La risposta ucraina sul terreno ha dimostrato, pur con l’invio di armi occidentali, che il divario di potenza militare iniziale non può essere superato, , e che le sanzioni economiche, rispetto alle quali la Russia sarebbe più vulnerabile, sottostanno ai limiti, per entità e modalità e tempi di realizzazione, delle decisioni assunte dai 27 Stati dell’Unione Europea. A questo punto è necessario introdurre una distinzione tra Stati Uniti e Unione europea, perché mentre i primi influiscono soprattutto con le armi, ed essendo i maggiori fornitori sono anche i più vincolati nelle loro spedizioni, e l’Unione europea che, essendo attaccata sul suo territorio da parte di uno Stato autoritario che è anche il suo maggiore fornitore di gas avrebbe potenzialmente in mano l’arma maggiore per ridurre i tempi del conflitto senza spargimento di sangue, che consiste nel blocco della fonte principale di finanziamento della guerra russa.
Sappiamo però che la scelta dell’embargo del gas russo non è stata ritenuta possibile per gli effetti di recessione economica che determinerebbe. Di fronte a tutto questo, la sinistra critica mantiene il nucleo decisivo del suo giudizio sull’invio delle armi, individuando la responsabilità determinante degli Stati Uniti e della Nato, che in tal modo sarebbero mossi da mire espansive verso l’Est, con la collaborazione della stessa Italia, che darebbe un contributo negativo alla prosecuzione della guerra.
Una critica dura, condita con dichiarazioni di segno pacifista, accompagnate da frequenti citazioni di Papa Francesco e delle sue denunce profetiche. Con l’aggiunta anche di fumose dispute costituzionali circa il presunto divieto di inviare armi che sarebbe stabilito dall’articolo 11 della nostra Costituzione, la quale è nata proprio sul presupposto di una lotta di autodifesa del popolo italiano. Peccato che, in tanto polemizzare, manchi ogni riferimento a scelte politiche positive, diverse dalle armi, necessarie per, quantomeno, arrivare a una tregua. Difficile non individuare in tutto ciò la permanenza di un certo condizionamento ideologico antiamericano e una conseguente sottovalutazione del ruolo possibile dell‘Unione europea nel nuovo contesto geopolitico globale.

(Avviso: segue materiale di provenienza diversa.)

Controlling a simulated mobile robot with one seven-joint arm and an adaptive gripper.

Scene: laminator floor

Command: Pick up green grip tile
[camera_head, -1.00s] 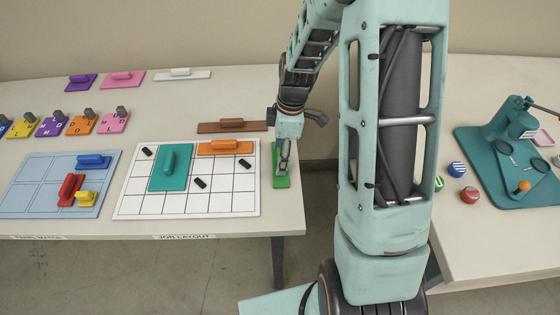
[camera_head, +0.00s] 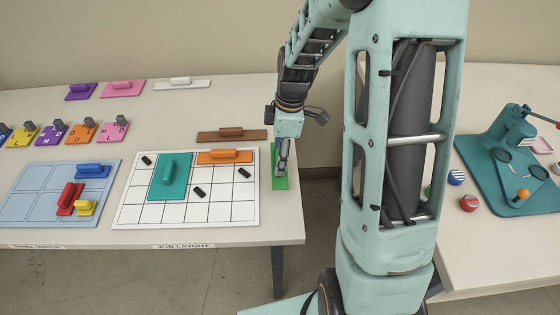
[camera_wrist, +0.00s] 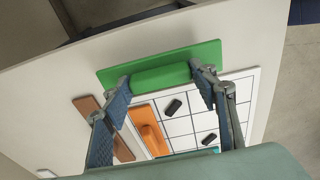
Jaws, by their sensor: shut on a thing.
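The green grip tile (camera_head: 280,167) is at the right edge of the left table, just right of the white grid board. In the wrist view the green tile (camera_wrist: 160,64) lies across the top middle, with its raised green grip bar between my fingers. My gripper (camera_head: 282,160) is over the tile and shut on its grip. In the wrist view my gripper's fingertips (camera_wrist: 160,76) touch the two ends of the bar. I cannot tell whether the tile is clear of the table.
The grid board (camera_head: 140,212) holds a teal tile (camera_head: 170,177), an orange tile (camera_head: 224,156) and black pieces. A brown tile (camera_head: 205,136) lies behind it. A blue panel (camera_head: 30,192) is at left. A teal machine (camera_head: 487,150) stands on the right table, beyond a gap.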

La comprensione delle nuove dinamiche e dei tanti problemi e pericoli che caratterizzano il mondo di oggi richiede, da parte di tutti, una preventiva rinuncia a pregiudizi, più o meno consolidati, per poter dare un modesto contributo alla costruzione di un nuovo ordine più informato alla cooperazione e alla pace. La sinistra dovrebbe raggiungere una particolare distinzione in tal senso.